== Provided entries

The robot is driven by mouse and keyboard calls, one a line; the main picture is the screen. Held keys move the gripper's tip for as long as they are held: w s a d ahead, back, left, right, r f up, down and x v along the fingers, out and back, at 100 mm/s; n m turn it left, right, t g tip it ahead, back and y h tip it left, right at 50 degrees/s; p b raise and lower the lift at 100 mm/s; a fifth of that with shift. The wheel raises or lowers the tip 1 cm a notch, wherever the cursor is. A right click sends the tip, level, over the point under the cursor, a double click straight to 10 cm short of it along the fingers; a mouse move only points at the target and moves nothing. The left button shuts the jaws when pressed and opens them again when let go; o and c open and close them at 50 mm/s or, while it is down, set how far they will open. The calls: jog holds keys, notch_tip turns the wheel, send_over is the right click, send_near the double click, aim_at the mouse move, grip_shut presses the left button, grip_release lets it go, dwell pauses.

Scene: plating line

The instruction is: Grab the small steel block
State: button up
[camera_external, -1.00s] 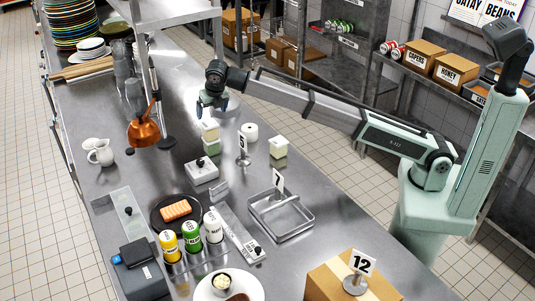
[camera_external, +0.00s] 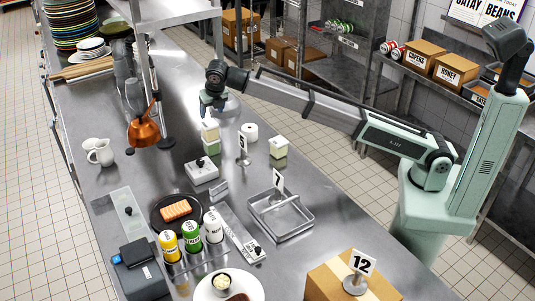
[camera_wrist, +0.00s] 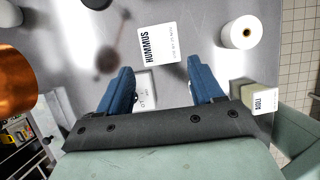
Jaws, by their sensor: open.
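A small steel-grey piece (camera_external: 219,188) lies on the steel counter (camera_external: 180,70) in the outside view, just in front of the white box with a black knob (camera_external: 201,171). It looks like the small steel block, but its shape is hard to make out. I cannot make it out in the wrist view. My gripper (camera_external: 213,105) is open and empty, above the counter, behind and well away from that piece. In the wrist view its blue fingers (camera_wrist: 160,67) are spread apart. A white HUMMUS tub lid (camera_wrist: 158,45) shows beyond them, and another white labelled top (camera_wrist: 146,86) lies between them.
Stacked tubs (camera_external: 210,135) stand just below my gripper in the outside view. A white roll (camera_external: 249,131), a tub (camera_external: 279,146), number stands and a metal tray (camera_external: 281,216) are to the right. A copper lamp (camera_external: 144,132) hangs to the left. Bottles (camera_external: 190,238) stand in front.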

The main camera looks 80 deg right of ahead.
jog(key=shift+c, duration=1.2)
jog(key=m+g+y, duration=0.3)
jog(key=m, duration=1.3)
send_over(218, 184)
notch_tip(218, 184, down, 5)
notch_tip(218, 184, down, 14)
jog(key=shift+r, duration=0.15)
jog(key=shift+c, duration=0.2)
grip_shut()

====
== Provided entries

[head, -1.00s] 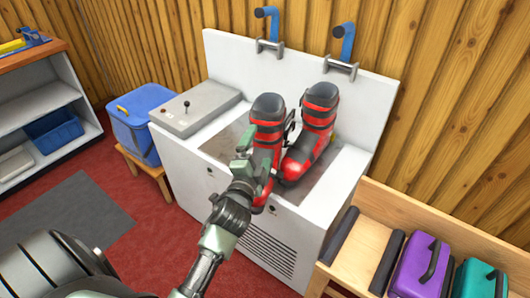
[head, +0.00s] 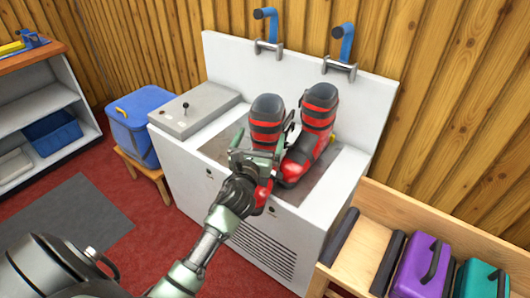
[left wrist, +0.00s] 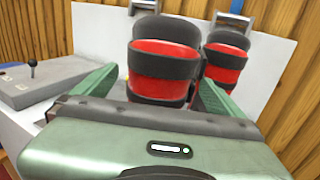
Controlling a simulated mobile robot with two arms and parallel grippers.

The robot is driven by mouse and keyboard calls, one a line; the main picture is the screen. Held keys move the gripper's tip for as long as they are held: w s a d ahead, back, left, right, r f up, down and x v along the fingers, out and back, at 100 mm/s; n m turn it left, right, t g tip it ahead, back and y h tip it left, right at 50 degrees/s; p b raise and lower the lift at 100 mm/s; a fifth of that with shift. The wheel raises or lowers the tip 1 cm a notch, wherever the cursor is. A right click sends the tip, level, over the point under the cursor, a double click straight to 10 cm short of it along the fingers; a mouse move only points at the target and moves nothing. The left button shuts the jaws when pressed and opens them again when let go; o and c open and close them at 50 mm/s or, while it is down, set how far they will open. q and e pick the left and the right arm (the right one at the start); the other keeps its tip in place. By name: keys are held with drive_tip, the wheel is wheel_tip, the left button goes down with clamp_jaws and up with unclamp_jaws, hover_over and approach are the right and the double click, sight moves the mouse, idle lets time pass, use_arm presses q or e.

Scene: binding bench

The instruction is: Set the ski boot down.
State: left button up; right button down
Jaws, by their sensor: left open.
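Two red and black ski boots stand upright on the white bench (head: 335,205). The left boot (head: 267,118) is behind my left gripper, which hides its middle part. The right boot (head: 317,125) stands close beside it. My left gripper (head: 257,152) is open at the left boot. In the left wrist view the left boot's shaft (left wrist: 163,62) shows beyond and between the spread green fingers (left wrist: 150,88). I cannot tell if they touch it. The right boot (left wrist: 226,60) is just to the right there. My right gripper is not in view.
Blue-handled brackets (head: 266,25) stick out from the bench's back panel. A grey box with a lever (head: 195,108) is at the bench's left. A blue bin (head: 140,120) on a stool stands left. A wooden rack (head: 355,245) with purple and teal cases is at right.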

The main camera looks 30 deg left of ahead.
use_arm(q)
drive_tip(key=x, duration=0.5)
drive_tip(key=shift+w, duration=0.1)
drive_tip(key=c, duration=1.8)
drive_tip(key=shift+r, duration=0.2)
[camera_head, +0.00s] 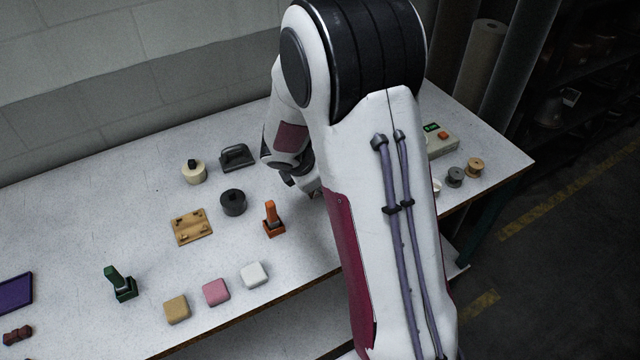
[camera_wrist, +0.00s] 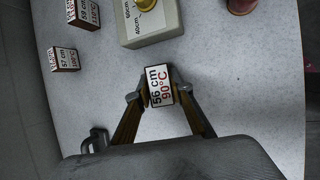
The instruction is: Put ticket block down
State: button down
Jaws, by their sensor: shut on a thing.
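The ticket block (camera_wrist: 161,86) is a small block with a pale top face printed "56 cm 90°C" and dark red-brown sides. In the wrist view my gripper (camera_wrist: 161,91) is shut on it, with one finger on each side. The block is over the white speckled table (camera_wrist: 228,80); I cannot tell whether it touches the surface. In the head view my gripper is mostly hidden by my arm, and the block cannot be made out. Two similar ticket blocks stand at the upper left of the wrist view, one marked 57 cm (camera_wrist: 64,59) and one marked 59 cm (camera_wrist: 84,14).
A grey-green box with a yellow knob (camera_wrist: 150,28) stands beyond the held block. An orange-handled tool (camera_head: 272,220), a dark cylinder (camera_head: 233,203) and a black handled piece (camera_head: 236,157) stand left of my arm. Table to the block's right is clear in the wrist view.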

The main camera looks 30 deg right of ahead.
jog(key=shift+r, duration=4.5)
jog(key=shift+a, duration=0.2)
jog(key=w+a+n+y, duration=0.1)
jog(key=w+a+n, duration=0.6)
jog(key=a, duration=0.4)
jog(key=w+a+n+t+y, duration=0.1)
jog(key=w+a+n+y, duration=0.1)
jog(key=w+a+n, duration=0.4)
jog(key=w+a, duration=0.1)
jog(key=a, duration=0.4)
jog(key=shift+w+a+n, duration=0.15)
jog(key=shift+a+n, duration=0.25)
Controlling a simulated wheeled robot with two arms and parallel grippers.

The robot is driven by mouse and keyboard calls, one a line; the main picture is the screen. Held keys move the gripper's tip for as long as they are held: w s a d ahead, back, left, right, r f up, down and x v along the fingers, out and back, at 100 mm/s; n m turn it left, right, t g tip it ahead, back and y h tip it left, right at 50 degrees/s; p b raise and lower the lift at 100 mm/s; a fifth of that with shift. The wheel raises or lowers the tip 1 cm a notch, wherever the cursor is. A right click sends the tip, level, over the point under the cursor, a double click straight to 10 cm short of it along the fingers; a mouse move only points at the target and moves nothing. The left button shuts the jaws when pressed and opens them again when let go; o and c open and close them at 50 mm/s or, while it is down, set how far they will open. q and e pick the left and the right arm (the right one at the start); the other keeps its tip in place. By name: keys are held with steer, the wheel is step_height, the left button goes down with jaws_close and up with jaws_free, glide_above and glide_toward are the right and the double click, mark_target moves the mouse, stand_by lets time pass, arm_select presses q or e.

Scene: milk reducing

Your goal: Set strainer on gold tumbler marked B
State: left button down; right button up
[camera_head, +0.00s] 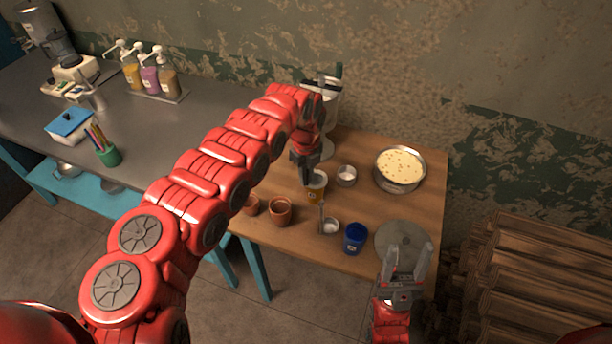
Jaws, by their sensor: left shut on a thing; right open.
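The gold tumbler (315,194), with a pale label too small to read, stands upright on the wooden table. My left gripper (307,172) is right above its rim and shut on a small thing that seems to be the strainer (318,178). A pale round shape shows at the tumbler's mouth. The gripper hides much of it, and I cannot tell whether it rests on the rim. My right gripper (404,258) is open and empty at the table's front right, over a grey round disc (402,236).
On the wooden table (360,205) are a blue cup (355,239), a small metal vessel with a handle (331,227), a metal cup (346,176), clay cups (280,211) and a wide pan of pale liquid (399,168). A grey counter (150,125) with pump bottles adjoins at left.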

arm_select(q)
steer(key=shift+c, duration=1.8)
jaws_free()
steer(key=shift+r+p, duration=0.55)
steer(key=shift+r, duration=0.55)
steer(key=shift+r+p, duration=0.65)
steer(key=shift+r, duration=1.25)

====

The exercise:
Say how many lines contain "parallel", and give nothing but that number.

Result for this task:
2